Algonquin was the adventure for the next day, and headed out to the Visitor's Centre which was about an hour's drive from the cabin. We checked in with staff to see which trails were open and accessible, and spent some time watching the winter birds at the feeders out back before heading out to the snowshow trail.
The trail we had chosen was moderately challenging for a snow-shoe hike, and we went slowly but steadily forward through the trees, thankful for the well-packed trail that we could follow.
The trail was a beautiful winter wonderland, and our slow pace allowed us to take it all in even more.
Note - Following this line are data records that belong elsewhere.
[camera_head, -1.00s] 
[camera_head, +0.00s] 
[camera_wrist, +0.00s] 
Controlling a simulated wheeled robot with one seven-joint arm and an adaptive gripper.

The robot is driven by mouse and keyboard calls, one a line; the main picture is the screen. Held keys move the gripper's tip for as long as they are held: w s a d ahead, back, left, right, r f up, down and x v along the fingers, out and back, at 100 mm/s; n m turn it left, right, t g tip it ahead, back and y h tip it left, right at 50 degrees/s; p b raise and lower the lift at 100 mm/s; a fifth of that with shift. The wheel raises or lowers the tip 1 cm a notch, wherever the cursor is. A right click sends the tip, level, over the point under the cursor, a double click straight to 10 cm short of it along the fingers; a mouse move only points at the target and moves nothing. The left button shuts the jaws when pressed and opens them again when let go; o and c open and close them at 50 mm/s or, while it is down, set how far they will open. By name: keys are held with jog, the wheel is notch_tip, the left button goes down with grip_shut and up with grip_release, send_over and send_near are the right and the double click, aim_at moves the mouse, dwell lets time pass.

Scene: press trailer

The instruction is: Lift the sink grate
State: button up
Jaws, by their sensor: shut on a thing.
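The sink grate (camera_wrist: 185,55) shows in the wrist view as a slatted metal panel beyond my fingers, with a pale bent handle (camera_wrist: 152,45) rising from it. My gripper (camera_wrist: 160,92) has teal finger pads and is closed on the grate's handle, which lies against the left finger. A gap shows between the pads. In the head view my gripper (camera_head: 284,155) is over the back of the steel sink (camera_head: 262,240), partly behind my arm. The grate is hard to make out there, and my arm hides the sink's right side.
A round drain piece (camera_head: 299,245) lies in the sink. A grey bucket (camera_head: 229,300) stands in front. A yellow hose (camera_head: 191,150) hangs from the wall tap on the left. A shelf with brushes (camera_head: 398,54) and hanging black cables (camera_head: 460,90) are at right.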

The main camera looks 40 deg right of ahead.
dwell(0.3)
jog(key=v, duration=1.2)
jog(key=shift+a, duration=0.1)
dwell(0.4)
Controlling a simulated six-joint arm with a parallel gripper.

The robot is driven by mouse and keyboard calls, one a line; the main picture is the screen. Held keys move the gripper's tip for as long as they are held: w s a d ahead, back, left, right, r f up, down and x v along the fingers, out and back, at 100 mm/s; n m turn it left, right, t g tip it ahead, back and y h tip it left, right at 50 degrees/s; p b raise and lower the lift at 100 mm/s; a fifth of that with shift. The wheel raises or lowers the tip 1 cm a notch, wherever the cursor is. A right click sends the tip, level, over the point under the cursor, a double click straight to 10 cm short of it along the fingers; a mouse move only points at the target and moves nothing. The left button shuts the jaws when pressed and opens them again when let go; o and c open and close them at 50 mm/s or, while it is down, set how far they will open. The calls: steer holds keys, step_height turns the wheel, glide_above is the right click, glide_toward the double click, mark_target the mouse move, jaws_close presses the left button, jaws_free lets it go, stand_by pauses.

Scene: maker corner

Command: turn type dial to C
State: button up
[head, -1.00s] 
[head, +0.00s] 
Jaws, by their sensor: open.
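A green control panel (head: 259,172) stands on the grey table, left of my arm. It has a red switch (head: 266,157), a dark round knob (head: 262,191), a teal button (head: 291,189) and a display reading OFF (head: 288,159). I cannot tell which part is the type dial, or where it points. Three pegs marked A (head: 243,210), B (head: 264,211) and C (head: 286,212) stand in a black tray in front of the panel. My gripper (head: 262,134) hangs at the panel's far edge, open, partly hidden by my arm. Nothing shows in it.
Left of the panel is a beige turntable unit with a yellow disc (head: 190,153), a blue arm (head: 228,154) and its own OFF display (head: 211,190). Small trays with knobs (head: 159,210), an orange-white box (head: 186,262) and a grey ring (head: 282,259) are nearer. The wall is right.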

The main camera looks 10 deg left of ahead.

Being present in each moment (mindfulness) is always so much easier for me when I am away from the fast-pace of every day life. Here, in these silent woods, it's so much easier to let my body settle into the way the deep green needled branches hang heavy with snow; let the soft dee-dees of chickadees all around us consume my hearing; let the cold air fill my lungs.
My personal and work life may currently be in an extreme state of anxiety-inducing chaos, but here, in these woods, in this moment, looking out over the white, grey, blue, and green of the ravine and the frozen river below, I have a small reprieve from that. Those things are not here. Only this moment, this breath, is.
No winter Valentine's week adventure is complete without a fancy dinner, and Alton Brown's delicious Steak-au-Poivre recipe, paired with garlic-parmesan mashed potatoes and gently steamed green beans, did not fail to disappoint.
We drank wine, sat by the gas fireplace playing board games, and adapted quickly to the slower rhythm of a snowy winter getaway. We couldn't have picked a more perfect cabin, with the beautiful frozen lake right outside our window and very lovely hosts who even offered to mail our forgotten lens cap back home to us! Another place to add to our list of places to return to when we don't have time to venture too far from home.